Moreover, China has changed in other ways, none of which would argue for a liberalization of technology transfer. Instead of a strategic partner, cooperating with us on Afghanistan and other issues, China has become a leading proliferator of dangerous technology to enemies of the United States, particularly Iran. Instead of being a stabilizing force in Asia, Chinese behavior in the Spratly Islands and elsewhere has begun to raise questions about China’s long-run role. During the crisis in the Taiwan Straits three years


ago, China used “tests” of its ballistic missiles to threaten Taiwan and, on one occasion, reminded a senior U.S. defense official of China’s ability to threaten the United States with ballistic missiles.

None of this should lead to the conclusion that China should be treated as an enemy of the United States. But for a country to receive assistance that contributes to its development of ballistic missiles, not being an enemy is not good enough. Our relationship with China has certainly not reached the stage of “strategic friendship” that President Clinton claimed for it during his recent trip.

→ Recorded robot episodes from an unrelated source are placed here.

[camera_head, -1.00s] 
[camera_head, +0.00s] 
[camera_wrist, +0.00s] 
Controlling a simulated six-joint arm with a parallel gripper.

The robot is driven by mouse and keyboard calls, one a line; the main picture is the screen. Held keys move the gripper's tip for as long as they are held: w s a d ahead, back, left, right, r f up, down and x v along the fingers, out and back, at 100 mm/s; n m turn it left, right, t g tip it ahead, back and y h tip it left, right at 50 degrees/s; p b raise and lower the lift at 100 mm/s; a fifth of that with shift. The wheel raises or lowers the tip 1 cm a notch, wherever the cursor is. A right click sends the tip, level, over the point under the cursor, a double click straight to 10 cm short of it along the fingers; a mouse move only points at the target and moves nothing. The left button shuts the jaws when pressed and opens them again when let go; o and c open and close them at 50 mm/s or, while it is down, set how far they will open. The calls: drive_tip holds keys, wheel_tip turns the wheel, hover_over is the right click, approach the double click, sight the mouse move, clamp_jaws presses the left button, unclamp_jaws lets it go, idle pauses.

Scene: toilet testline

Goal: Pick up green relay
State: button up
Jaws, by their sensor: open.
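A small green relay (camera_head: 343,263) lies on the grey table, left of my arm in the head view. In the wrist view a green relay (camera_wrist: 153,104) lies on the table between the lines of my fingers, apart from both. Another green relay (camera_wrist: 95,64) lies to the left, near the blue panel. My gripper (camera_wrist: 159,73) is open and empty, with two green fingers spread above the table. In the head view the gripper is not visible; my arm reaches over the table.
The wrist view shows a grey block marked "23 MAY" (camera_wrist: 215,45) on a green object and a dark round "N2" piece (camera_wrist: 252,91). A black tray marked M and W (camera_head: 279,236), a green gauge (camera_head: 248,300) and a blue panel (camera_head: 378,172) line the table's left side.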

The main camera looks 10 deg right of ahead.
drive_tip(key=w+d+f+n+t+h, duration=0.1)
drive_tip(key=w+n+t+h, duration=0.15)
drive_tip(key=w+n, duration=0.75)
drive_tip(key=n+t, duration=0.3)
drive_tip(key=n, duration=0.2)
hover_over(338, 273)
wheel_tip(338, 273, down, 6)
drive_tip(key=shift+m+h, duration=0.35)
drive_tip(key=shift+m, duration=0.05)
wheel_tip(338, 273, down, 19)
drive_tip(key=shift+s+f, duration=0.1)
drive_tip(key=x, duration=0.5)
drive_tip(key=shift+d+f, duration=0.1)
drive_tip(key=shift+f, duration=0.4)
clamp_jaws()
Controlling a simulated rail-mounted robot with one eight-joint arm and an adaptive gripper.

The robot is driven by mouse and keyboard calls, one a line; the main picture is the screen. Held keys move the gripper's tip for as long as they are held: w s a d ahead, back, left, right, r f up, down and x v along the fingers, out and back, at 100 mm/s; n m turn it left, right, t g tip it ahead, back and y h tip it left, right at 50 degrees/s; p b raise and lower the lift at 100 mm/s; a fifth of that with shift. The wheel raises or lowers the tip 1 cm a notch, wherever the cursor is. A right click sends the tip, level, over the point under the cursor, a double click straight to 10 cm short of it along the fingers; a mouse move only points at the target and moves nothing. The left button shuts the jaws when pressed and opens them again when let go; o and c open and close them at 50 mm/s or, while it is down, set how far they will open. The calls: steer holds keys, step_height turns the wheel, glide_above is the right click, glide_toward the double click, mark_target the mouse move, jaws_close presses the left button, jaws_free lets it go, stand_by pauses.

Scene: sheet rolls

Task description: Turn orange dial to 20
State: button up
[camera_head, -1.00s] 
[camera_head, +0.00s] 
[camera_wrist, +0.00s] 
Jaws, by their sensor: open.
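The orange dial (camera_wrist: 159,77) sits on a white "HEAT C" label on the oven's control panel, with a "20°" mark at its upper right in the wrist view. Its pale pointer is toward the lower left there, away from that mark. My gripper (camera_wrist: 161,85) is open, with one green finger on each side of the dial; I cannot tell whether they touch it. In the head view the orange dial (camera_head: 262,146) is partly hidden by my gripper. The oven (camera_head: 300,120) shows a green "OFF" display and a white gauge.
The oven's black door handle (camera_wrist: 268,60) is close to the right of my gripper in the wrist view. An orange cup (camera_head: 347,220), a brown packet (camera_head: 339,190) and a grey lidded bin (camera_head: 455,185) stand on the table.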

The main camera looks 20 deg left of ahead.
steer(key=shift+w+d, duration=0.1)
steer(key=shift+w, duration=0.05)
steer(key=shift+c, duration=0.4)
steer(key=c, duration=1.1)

All of this argues for a fundamental review of U.S. technology transfer policy toward China, with a view toward tightening. What has happened instead is the opposite. This Administration has substantially loosened controls on dual-use technology of all kinds, and particularly with its decision to transfer licensing authority over satellite exports from the State Department to the Commerce Department. I support the proposals to restore State Department jurisdiction in this area, but it must be emphasized that this action alone is not a substitute for a fundamental policy review. In the absence of a serious policy I doubt whether State jurisdiction will produce decisions that are any different from those of the Commerce Department. Even a larger role for the Defense Department will not ensure a more strategic view of the issues, unless there is a policy and personnel to impose such a view.

Of course, one important strategic aspect of this issue does not concern China specifically but concerns the health of the U.S. satellite industry. That industry is one of our major strategic assets and access to the cheaper launch services provided by China is no doubt good for the U.S. satellite industry. That is a strategic benefit. However, this benefit must be weighed against the transfer of technology that will unavoidably take place and the financial subsidy that such sales provide to the Chinese missile industry. Serious consideration should be given to a policy that would maintain the competitive advantages of the U.S. satellite industry but that would subsidize U.S. launch capabilities rather than those of our strategic competitors. How much such a policy would cost – and how much it is worth – are serious issues that cannot be resolved without serious study. However, given the stakes involved, not only for this generation of Americans but for our children and grandchildren, such a review is urgently needed.